------ Data provided

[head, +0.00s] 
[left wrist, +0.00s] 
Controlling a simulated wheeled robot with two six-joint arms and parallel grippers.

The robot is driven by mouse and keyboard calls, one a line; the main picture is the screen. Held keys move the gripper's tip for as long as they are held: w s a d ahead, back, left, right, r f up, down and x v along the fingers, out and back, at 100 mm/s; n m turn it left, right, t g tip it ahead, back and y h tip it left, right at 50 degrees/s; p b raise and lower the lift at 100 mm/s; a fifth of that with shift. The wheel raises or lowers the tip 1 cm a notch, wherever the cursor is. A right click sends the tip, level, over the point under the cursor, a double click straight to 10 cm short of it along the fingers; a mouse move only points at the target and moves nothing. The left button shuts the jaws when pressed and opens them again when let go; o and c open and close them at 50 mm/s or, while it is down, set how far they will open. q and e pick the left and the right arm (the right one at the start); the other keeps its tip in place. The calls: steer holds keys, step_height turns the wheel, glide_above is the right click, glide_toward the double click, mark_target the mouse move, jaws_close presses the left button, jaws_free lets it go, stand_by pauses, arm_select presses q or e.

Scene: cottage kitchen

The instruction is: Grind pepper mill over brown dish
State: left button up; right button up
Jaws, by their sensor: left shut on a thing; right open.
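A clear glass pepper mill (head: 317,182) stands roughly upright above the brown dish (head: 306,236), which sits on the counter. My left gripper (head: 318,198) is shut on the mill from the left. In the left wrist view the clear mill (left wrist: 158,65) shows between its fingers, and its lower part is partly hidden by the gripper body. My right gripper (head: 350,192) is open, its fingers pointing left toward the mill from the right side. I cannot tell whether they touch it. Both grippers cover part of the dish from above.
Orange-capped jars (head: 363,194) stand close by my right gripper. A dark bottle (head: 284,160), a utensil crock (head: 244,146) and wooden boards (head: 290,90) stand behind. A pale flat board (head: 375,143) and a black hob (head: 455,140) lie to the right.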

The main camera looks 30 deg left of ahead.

------------

## Short exercise
Reproduce the data, keeping every line exactly the same.

## Output below
[head, +0.00s] 
[left wrist, +0.00s] 
Controlling a simulated wheeled robot with two six-joint arms and parallel grippers.

The robot is driven by mouse and keyboard calls, one a line; the main picture is the screen. Held keys move the gripper's tip for as long as they are held: w s a d ahead, back, left, right, r f up, down and x v along the fingers, out and back, at 100 mm/s; n m turn it left, right, t g tip it ahead, back and y h tip it left, right at 50 degrees/s; p b raise and lower the lift at 100 mm/s; a fifth of that with shift. The wheel raises or lowers the tip 1 cm a notch, wherever the cursor is. A right click sends the tip, level, over the point under the cursor, a double click straight to 10 cm short of it along the fingers; a mouse move only points at the target and moves nothing. The left button shuts the jaws when pressed and opens them again when let go; o and c open and close them at 50 mm/s or, while it is down, set how far they will open. q and e pick the left and the right arm (the right one at the start); the other keeps its tip in place. The calls: steer holds keys, step_height turns the wheel, glide_above is the right click, glide_toward the double click, mark_target the mouse move, jaws_close presses the left button, jaws_free lets it go, stand_by pauses, arm_select presses q or e.

Scene: cottage kitchen

The instruction is: Grind pepper mill over brown dish
State: left button up; right button up
Jaws, by their sensor: left shut on a thing; right open.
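A clear glass pepper mill (head: 317,182) stands roughly upright above the brown dish (head: 306,236), which sits on the counter. My left gripper (head: 318,198) is shut on the mill from the left. In the left wrist view the clear mill (left wrist: 158,65) shows between its fingers, and its lower part is partly hidden by the gripper body. My right gripper (head: 350,192) is open, its fingers pointing left toward the mill from the right side. I cannot tell whether they touch it. Both grippers cover part of the dish from above.
Orange-capped jars (head: 363,194) stand close by my right gripper. A dark bottle (head: 284,160), a utensil crock (head: 244,146) and wooden boards (head: 290,90) stand behind. A pale flat board (head: 375,143) and a black hob (head: 455,140) lie to the right.

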The main camera looks 30 deg left of ahead.

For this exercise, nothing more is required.